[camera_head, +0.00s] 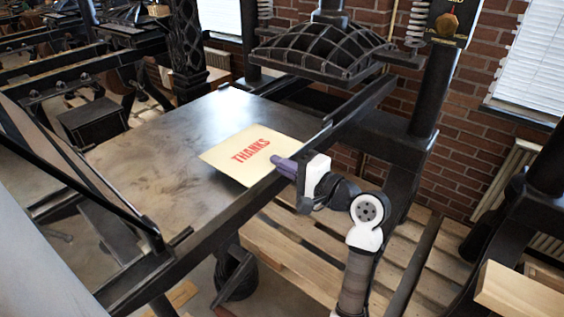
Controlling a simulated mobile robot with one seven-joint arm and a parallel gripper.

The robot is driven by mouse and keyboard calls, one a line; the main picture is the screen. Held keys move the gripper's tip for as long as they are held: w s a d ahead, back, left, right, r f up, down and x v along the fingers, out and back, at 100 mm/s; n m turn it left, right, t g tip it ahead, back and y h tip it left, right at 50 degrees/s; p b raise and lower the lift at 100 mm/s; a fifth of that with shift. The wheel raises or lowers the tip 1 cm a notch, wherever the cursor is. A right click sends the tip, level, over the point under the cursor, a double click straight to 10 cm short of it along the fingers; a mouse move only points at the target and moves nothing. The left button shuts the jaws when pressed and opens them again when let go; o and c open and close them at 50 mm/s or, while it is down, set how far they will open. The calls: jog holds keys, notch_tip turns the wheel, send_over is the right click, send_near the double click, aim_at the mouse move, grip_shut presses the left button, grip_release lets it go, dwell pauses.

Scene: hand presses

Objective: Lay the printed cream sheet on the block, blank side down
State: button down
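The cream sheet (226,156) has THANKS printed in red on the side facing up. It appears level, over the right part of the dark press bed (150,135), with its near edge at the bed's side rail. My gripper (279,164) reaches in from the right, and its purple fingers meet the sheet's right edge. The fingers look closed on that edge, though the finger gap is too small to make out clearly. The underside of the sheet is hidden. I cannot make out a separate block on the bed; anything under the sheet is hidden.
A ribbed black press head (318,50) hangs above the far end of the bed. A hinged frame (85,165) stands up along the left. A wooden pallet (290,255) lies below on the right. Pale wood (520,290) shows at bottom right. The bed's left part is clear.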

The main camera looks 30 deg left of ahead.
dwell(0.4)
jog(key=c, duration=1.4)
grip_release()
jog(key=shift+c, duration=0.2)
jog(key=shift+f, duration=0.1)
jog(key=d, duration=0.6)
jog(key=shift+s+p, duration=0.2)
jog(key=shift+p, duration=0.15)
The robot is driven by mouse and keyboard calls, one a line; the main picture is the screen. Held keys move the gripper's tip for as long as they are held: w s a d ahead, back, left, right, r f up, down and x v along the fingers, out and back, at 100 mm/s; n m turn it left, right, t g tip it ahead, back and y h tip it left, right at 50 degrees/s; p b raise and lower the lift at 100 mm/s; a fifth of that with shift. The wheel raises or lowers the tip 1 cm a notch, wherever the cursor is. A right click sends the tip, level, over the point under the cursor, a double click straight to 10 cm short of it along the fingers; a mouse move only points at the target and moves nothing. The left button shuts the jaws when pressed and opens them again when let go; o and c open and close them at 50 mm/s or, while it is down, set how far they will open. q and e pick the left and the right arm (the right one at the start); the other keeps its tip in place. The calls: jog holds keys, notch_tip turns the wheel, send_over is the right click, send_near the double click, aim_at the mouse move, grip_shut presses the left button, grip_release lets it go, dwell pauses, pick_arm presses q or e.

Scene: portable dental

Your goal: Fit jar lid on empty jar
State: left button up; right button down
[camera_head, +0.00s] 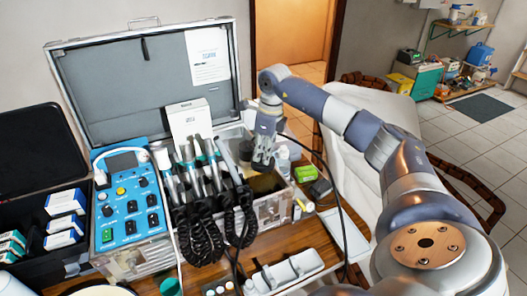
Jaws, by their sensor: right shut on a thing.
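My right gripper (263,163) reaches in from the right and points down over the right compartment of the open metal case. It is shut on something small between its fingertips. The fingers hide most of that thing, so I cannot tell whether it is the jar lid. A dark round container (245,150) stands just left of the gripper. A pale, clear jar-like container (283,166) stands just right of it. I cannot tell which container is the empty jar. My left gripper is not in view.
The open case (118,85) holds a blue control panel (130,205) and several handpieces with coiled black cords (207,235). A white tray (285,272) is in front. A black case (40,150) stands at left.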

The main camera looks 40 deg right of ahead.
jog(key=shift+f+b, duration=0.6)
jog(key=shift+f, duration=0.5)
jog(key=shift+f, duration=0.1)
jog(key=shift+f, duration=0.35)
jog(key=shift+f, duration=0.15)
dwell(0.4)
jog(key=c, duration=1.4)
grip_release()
...
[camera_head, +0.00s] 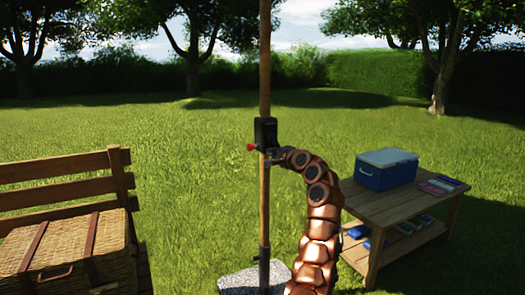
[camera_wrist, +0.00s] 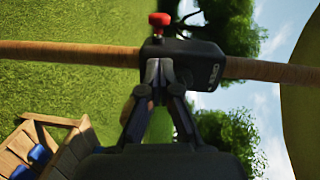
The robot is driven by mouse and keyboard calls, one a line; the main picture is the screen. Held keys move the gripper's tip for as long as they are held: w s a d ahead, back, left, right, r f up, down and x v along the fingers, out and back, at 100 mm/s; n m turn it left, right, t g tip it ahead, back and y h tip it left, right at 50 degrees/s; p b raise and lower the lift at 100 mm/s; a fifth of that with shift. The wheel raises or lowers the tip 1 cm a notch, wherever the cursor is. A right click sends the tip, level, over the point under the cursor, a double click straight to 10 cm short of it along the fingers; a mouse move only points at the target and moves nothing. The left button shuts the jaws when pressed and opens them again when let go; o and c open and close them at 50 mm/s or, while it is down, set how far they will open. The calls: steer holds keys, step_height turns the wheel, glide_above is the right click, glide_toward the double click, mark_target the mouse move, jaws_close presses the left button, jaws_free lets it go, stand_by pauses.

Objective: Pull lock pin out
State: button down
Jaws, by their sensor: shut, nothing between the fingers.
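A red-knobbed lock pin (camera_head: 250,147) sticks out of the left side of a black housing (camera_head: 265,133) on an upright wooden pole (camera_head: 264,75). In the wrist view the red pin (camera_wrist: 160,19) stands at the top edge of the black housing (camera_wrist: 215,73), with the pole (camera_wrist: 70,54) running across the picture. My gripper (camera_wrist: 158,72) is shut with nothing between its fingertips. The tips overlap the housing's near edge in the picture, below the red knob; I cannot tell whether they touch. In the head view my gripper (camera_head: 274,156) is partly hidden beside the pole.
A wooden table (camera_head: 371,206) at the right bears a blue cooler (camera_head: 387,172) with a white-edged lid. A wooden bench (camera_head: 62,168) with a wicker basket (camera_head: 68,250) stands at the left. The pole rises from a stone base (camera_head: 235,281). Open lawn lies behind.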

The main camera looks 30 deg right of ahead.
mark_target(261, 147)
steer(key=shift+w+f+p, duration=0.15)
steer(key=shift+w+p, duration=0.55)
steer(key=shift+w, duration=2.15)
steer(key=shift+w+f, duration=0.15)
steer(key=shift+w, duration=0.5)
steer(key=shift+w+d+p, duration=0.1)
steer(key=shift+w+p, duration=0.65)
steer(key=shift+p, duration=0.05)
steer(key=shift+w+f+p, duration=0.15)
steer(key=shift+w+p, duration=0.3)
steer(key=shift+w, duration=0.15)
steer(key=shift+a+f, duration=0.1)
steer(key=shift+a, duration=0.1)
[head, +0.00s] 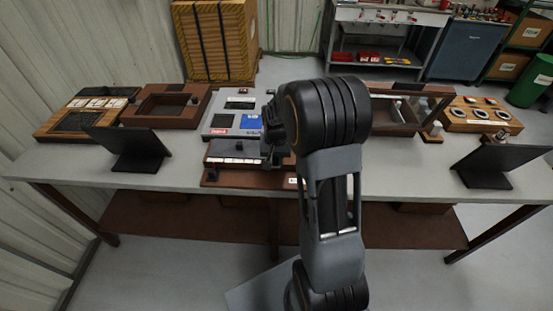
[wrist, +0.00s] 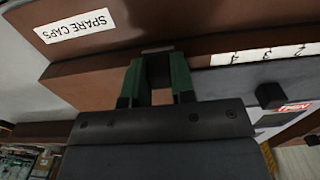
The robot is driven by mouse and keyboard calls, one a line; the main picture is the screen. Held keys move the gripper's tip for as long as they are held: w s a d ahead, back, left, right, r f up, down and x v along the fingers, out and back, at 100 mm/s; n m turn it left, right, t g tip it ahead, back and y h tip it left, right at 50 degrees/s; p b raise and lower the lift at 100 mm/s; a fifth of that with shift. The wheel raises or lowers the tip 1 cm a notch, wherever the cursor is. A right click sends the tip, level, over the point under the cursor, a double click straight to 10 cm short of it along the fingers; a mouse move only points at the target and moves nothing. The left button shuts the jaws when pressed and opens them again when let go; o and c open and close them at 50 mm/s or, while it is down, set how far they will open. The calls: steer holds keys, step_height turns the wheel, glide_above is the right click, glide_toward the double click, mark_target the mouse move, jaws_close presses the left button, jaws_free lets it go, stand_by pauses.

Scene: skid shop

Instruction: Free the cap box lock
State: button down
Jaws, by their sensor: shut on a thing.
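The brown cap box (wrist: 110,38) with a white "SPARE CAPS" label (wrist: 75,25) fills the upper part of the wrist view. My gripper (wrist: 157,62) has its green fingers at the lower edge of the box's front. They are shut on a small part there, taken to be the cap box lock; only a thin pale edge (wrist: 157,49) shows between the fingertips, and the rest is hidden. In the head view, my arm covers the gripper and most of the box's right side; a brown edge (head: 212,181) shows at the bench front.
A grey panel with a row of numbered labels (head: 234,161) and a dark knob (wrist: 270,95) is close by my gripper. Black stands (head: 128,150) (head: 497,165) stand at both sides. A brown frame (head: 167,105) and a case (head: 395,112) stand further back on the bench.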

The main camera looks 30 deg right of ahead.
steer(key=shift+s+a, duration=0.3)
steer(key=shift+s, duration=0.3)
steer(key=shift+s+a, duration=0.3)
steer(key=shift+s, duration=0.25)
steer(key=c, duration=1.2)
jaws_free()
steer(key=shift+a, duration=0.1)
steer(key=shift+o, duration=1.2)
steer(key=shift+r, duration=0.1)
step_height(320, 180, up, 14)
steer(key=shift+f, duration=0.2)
* * *
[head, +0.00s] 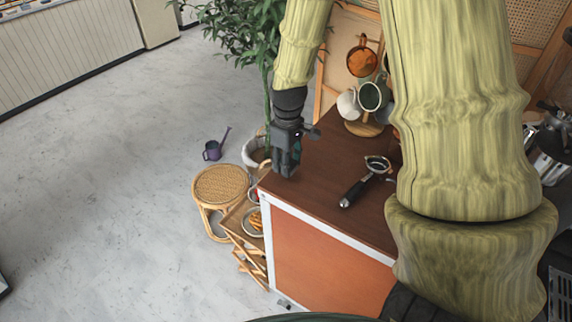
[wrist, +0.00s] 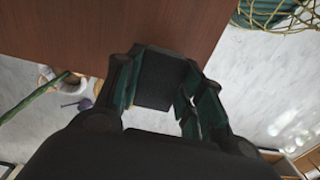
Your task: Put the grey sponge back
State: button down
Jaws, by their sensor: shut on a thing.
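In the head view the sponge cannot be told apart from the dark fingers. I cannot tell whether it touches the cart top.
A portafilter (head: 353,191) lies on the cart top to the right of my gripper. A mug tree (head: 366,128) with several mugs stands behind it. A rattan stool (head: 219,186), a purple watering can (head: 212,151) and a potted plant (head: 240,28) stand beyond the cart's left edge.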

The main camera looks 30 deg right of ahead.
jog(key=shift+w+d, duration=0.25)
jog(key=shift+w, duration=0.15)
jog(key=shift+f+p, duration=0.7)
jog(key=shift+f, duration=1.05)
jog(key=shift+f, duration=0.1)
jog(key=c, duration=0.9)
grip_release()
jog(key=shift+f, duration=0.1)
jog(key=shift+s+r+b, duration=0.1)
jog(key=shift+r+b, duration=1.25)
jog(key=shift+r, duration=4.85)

DIRECTIONS FOR THIS TASK: Report how many lines of the entries hold the word "Scene". Nothing else is needed.

REPLY: 3